Can you believe it? A book written in Third Person/Present Tense and First Person/Past Tense! But in this novel it not only works, it works better than any combination of Points of View Dickens could have chosen. Why? Well, because what’s written in Third Person needs to be in third person. It needs to have more distance, needs to be observed by a (relatively) objective narrator. We’re not supposed to get into the heads and thoughts and motivations of the characters of Sir Leicester and Lady Deadlock, Tulkinghorn, Mr. George, Snagsby, Jo, Krook, or Smallweed. We’re not supposed to become intimate with them.
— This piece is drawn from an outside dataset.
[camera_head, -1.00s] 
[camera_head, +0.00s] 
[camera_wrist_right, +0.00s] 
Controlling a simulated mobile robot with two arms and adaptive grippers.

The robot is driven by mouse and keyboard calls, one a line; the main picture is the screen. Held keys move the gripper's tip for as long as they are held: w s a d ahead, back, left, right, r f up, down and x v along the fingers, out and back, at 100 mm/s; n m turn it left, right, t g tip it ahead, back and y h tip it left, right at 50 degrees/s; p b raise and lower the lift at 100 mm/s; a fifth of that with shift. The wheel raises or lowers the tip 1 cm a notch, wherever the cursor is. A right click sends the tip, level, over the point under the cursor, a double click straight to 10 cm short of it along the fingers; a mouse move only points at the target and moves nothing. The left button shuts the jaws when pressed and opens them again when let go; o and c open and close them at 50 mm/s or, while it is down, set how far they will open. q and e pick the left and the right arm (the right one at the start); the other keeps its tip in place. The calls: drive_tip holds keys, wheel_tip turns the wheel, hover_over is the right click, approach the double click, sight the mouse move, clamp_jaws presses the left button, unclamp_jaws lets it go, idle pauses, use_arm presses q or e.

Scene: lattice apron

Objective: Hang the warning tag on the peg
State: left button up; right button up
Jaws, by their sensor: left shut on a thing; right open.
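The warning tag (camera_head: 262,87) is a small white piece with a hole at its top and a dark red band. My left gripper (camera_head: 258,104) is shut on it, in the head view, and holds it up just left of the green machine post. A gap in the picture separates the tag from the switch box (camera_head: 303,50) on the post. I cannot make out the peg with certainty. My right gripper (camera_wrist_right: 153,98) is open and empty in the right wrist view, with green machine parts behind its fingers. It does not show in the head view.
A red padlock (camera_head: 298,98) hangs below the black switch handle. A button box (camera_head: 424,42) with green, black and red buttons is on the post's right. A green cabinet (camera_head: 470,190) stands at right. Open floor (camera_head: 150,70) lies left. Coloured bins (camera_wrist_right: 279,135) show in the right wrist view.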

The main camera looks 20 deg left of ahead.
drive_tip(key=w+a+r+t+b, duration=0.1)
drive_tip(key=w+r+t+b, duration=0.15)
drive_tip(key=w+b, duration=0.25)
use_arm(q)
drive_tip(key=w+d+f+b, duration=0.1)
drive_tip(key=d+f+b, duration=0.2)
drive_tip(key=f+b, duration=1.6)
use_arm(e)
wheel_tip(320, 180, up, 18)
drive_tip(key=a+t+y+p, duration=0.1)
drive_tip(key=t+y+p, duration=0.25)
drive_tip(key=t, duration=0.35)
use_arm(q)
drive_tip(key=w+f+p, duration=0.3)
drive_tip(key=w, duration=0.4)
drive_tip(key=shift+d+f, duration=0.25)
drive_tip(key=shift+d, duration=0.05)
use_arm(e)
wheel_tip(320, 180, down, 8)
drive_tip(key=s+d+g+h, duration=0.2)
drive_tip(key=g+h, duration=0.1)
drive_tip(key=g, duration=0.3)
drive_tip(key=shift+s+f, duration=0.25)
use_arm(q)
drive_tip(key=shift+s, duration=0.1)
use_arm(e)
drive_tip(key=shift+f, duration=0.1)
There is only one character with whom Dickens wanted his readers to become intimate, and that was with Esther Summerson, the main character of the book, and the “I” in the first person narrative.
What makes the choice of tenses interesting is that while Esther’s narratives read as if she’d written them in a journal (at least in the beginning and end of each chapter—in the middle of her chapters, Dickens slipped it into more of a normal narrative style) and the Third Person chapters are “immediate,” with their present-tense verbs, the story is progressing in a straight line through them both. So what Esther is narrating “after the fact” is happening “live” in the omniscient narrative. And it accomplishes what Dickens (we assume) intended: the reader becomes intimately acquainted and emotionally tied to Esther while, just like Esther, is merely a witness to what’s happening all around her.
There’s a recently published historical novel that I know many people have read which uses two first-person viewpoint characters. I wish I could say that I liked the story and the Point of View choice as much as I liked the design of the cover of the book. However, it didn’t work, mainly because it was too hard to figure out whose head the narrative was in each time a new scene started. I know other authors have done multiple first-person viewpoint character books by indicating which character’s viewpoint it is by “name stamping” the beginning of each scene/chapter. So mixing Point of View or using more than one first-person viewpoint character must be done with caution (I know many, many other people had the same trouble with that historical novel that I had).
Don’t be afraid to experiment with Point of View and viewpoint characters. If you feel you need a third viewpoint character in a romance novel, use one—and put it in first person if you need to. (Suspense writers do this a lot—putting their villain’s viewpoint in first person to keep from having to identify him/her with a name or even gender-specific pronoun.) Don’t do it just to try to be avant-garde and different. Make sure your choice serves your story first and foremost.
What are some unusual but striking Point of View/Viewpoint choices you’ve seen in books you’ve read? What are some that haven’t worked for you?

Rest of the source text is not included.